So if you’re short of time, in need of inspiration, or simply want to make best use of your time away with a guaranteed classic, why not try one of our top three recommendations from the Highlands.
For the best hill walking: spend a day on Slioch
A lonely summit amid a gargantuan landscape of massive glaciation, sinuous lochs and wild corries, Slioch is one of the jewels of Torridon.
Approach from Kinlochewe, follow the path to the north of the Kinlochewe River to the head of Loch Maree. After a short distance, a bridge crosses the burn that drains Lochan Fada before the path strikes up the steep slopes above. Follow this to the corrie and then strike north for the summit of Sgurr an Thuill Bhan. From here a fine airy ridge walk follows (pictured above) to reach the summit of Slioch, 981m.

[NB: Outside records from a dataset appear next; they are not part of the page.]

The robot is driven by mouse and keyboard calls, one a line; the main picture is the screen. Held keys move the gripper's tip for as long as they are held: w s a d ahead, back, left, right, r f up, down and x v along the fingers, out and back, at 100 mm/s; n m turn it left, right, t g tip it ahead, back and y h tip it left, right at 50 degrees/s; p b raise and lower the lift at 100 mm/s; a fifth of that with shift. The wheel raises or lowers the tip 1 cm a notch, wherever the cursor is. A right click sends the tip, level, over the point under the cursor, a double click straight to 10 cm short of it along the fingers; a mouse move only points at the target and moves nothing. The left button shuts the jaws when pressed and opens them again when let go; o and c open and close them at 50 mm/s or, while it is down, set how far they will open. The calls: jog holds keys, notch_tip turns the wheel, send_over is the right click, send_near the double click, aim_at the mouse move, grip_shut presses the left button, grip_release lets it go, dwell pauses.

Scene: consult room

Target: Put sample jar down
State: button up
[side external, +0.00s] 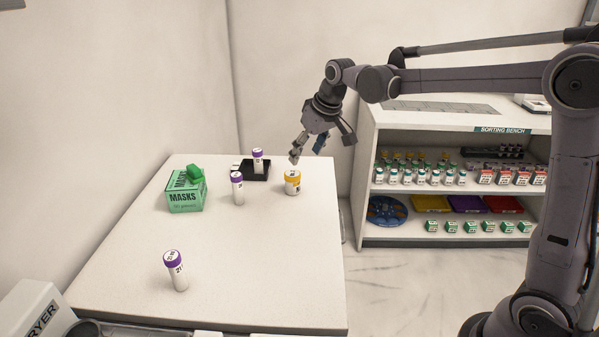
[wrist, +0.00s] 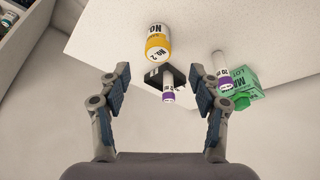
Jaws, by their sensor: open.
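The sample jar, a white jar with an orange-yellow lid (side external: 292,182), stands upright on the white table (side external: 260,270) near its far right part. In the wrist view the jar (wrist: 158,42) shows at top centre, with its label lettering upside down. My gripper (side external: 308,148) hangs tilted above the jar and is apart from it. In the wrist view the fingers of my gripper (wrist: 160,75) are spread wide, with nothing held between them.
A black tray (side external: 247,175) with a purple-capped tube (side external: 258,160) is left of the jar. Other purple-capped tubes (side external: 237,188) (side external: 177,272) stand on the table. A green masks box (side external: 186,195) is farther left. A sorting bench (side external: 450,125) stands right. The table's front right is clear.

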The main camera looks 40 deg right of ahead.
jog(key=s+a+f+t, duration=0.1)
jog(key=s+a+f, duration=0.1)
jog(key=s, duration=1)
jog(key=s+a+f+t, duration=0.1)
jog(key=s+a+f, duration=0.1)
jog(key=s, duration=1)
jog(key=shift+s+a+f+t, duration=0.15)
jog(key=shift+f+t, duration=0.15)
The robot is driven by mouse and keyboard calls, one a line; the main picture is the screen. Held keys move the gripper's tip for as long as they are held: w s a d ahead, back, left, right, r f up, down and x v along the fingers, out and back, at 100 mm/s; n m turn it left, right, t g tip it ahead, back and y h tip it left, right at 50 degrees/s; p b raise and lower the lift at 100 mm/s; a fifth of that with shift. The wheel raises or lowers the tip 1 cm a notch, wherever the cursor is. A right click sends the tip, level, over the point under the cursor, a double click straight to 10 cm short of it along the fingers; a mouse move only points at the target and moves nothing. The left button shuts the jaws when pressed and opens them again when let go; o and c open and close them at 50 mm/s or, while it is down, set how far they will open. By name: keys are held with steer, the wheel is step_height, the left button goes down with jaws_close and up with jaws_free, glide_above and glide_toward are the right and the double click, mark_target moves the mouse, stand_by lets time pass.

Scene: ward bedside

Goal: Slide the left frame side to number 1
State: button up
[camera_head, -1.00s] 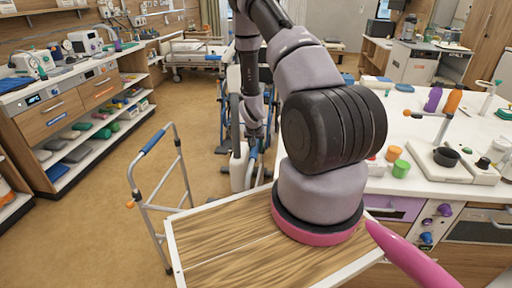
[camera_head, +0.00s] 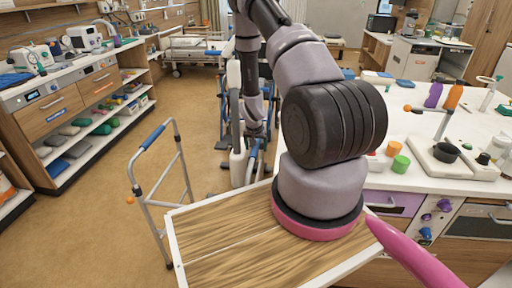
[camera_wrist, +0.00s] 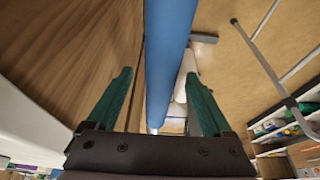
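A grey metal frame side with a blue grip (camera_head: 152,139) and an orange knob stands upright on the floor at the left of the head view. Another blue bar (camera_head: 253,158) shows beside my gripper (camera_head: 257,133), partly hidden by my arm. In the wrist view, a thick blue bar (camera_wrist: 168,55) runs between the two green fingers of my gripper (camera_wrist: 160,102). The fingers are apart, with gaps visible on both sides of the bar. I cannot make out a number 1 in either view.
A wood-topped table with a white rim (camera_head: 172,238) lies in front of me. A white counter (camera_head: 400,182) with cups and bottles stands at right. Shelves (camera_head: 95,125) line the left wall. A wheeled chair (camera_head: 226,118) stands behind my arm. Open floor (camera_head: 95,220) lies at left.

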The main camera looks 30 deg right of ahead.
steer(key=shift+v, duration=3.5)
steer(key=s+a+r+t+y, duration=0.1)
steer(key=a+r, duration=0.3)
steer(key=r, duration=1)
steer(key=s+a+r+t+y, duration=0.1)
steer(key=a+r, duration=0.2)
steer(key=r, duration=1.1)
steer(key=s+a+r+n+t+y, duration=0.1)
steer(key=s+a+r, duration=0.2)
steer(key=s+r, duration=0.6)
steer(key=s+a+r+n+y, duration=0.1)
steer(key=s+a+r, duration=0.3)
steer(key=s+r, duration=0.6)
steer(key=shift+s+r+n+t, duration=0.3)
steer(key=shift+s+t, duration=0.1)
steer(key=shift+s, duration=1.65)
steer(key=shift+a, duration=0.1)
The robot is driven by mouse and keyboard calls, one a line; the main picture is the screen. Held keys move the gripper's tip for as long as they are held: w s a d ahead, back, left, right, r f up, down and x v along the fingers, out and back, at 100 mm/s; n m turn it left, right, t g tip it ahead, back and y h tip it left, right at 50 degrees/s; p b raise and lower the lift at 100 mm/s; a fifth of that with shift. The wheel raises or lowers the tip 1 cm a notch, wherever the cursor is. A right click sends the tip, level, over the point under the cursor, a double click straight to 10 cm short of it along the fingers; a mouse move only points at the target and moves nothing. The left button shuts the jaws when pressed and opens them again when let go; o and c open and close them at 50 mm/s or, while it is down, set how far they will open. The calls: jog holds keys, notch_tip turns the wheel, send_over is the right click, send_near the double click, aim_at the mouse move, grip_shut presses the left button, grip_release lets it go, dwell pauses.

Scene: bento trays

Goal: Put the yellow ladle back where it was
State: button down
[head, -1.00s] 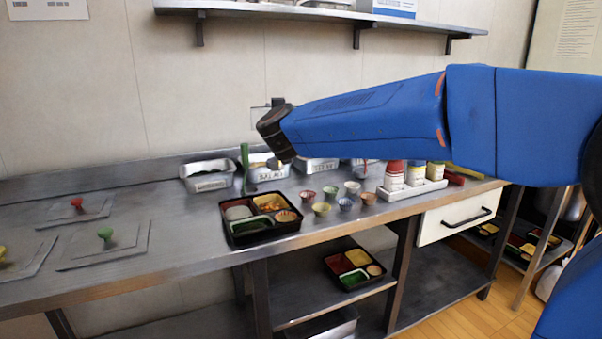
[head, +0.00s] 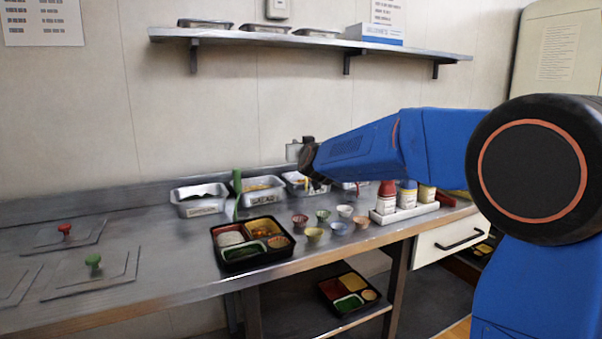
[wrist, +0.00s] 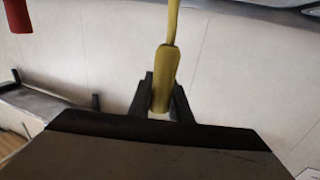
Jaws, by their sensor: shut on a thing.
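My gripper (wrist: 163,98) is shut on the handle of the yellow ladle (wrist: 165,72) in the wrist view. The ladle's thin shaft runs up out of that view, and its bowl is out of sight there. In the head view my gripper (head: 307,180) is above the row of metal bins at the back of the counter, near the third bin (head: 294,190). Only a small yellow bit of the ladle shows there. A green ladle (head: 237,186) stands upright at the second bin (head: 264,196). A red handle (wrist: 17,15) shows at the top left of the wrist view.
A black bento tray (head: 252,262) and several small coloured bowls (head: 313,235) stand in front of the bins. A rack of bottles (head: 400,214) is to the right. Flat lids with red and green knobs lie at left. A wall shelf (head: 310,41) hangs above.

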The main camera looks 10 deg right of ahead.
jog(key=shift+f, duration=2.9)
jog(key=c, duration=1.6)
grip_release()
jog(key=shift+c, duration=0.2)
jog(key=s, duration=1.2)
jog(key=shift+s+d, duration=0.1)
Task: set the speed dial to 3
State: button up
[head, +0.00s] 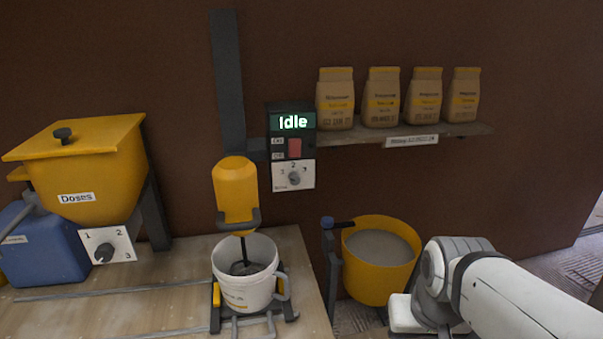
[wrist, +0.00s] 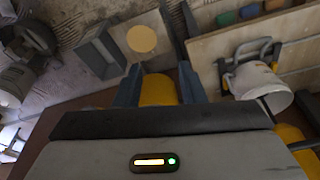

For the best sea kayaking: explore the Summer Isles
Put simply, the Summer Isles (north-west of Ullapool) have all that is best about sea kayaking. From wild shores battered by Atlantic swells and towering cliffs riddled with caves to sheltered lagoons home to seals and otters, there is something here for everyone.

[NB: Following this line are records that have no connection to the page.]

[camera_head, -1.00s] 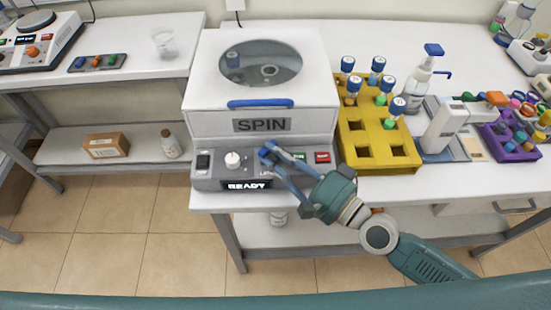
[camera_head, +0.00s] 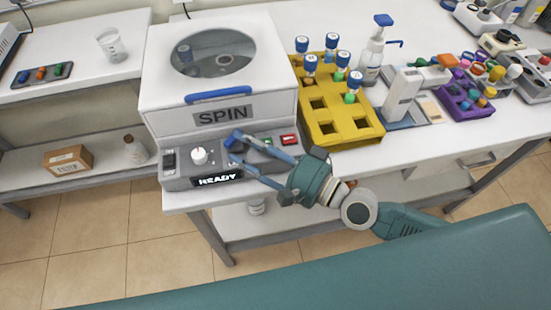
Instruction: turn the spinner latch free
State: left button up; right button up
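The spinner (camera_head: 221,103) is a white box marked SPIN, with a round window in its lid and a blue handle (camera_head: 232,96). Its grey front panel (camera_head: 177,184) has a white knob (camera_head: 199,155), a lit READY display (camera_head: 218,179) and a red button (camera_head: 289,140). My right gripper (camera_head: 234,148) reaches in from the right, with its blue-tipped fingers at the panel between the white knob and the buttons. The fingers cover the latch spot, so the latch and its grip cannot be made out. My left gripper is out of view.
A yellow rack (camera_head: 357,142) with blue-capped tubes stands right of the spinner, near a pump bottle (camera_head: 372,55) and a purple rack (camera_head: 464,119). A beaker (camera_head: 111,45) stands on the left table. The bench's front edge runs below my right wrist.

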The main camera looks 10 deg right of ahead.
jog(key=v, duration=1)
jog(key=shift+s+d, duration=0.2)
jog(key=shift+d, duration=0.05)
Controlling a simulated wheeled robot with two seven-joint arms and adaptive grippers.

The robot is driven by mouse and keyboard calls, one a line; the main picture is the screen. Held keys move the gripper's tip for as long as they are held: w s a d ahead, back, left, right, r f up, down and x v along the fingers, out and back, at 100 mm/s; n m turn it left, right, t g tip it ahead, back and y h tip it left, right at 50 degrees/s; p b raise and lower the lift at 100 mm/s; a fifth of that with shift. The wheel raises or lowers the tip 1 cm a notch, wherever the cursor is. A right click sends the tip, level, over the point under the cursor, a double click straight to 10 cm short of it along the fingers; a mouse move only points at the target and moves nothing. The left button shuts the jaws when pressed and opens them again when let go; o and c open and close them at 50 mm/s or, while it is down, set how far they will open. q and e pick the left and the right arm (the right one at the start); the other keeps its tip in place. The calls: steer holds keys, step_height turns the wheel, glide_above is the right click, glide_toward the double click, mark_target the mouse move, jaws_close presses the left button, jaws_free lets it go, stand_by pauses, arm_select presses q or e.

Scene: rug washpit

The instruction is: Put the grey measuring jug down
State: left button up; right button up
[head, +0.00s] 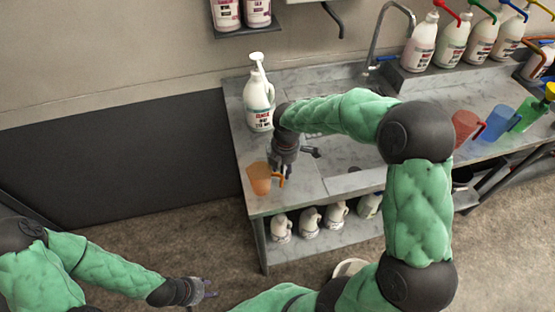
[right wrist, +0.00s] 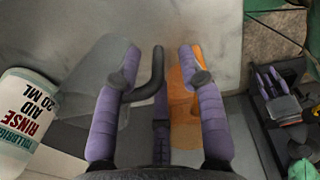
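The grey measuring jug (right wrist: 88,75) is see-through and shows at the left of the right wrist view, with its dark handle (right wrist: 157,72) between my right fingers. My right gripper (right wrist: 160,55) is open around that handle, with a clear gap to the right finger. In the head view my right gripper (head: 288,170) is low over the left end of the bench and hides most of the grey jug. I cannot tell whether the jug's base touches the bench. My left gripper (head: 207,288) is empty, its fingers apart, low over the floor.
An orange jug (head: 259,179) stands close by at the bench's (head: 234,130) left front edge, beside my right finger. A white rinse-aid bottle (head: 259,108) stands behind. Red (head: 464,127) and blue (head: 499,122) jugs stand further right.

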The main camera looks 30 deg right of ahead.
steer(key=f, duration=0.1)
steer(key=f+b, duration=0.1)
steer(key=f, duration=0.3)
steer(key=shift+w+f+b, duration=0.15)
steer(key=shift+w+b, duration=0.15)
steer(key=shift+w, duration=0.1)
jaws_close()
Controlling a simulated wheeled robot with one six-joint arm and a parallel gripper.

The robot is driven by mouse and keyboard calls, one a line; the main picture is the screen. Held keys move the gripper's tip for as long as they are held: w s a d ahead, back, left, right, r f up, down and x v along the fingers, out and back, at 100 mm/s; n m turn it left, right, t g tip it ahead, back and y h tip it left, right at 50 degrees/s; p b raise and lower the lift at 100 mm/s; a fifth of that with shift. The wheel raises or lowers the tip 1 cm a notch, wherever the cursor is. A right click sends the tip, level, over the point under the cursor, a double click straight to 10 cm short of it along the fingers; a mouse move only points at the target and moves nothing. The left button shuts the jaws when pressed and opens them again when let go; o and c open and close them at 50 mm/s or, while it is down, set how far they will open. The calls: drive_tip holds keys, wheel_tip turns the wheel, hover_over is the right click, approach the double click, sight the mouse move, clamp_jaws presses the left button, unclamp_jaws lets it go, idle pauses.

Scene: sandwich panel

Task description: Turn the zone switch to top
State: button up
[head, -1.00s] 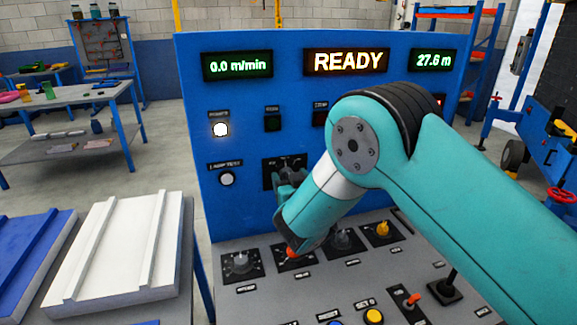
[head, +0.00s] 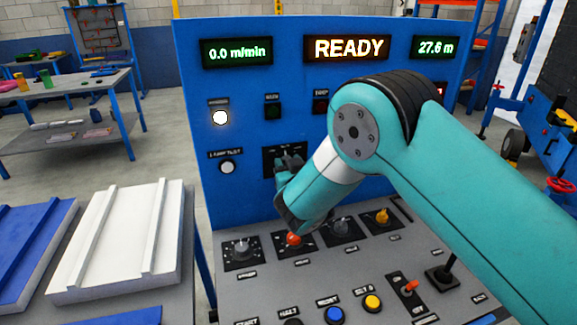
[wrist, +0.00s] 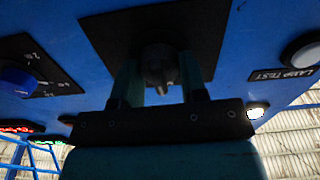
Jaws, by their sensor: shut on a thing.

Staying north of, or inside Tanera Mor and Tanera Beg, will keep you sheltered from bigger seas and offer some stunning scenery through which to paddle. But if bigger swells and more demanding kayaking is what you want, then explore the outlying islands, Priest Island being a particular highlight. Or head out around Rubha Coigeach, remembering to keep an eye out for whales – it was here I saw my first minkie.

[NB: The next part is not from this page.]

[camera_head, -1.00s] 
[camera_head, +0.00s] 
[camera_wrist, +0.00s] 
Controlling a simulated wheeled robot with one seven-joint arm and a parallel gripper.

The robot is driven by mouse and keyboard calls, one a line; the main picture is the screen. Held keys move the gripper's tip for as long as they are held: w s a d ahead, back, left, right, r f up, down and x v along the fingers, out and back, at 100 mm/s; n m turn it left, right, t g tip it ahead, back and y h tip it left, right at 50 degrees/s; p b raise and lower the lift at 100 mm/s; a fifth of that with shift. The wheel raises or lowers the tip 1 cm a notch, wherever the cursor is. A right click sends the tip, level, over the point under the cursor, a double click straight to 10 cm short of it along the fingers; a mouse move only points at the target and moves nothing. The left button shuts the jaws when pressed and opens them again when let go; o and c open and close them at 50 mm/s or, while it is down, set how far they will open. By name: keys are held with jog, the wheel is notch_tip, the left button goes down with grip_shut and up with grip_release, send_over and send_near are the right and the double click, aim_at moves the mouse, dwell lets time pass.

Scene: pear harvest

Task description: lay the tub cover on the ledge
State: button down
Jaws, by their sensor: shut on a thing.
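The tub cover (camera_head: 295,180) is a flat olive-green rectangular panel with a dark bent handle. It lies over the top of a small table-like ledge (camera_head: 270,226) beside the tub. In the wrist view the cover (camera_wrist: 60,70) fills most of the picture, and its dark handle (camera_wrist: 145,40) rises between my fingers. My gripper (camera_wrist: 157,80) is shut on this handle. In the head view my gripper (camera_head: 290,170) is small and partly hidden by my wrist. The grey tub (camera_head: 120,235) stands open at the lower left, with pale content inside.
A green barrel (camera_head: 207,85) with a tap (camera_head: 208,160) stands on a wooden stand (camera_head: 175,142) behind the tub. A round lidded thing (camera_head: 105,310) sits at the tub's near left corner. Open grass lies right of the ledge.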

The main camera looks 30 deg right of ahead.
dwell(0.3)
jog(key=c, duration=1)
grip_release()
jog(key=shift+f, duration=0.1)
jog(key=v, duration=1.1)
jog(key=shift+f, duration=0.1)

For the best mountain-biking: stick to the sandstone slabs of Torridon
Rapidly gaining recognition as an area offering some of the best natural riding in the UK, there are few descents that equal the drop to Annat, Liathach providing a spectacular backdrop beyond. Actually there is one, and it’s very close by. But I’ll leave you to find that for yourself. It’s much more rewarding that way, really.
For those in the know, the Scottish Highlands are simply without equal, especially at Easter. Too early for the midges, the Easter period is often blessed by dry, easterly airflows and high pressure; but don’t blame me if it rains. It is Scotland after all.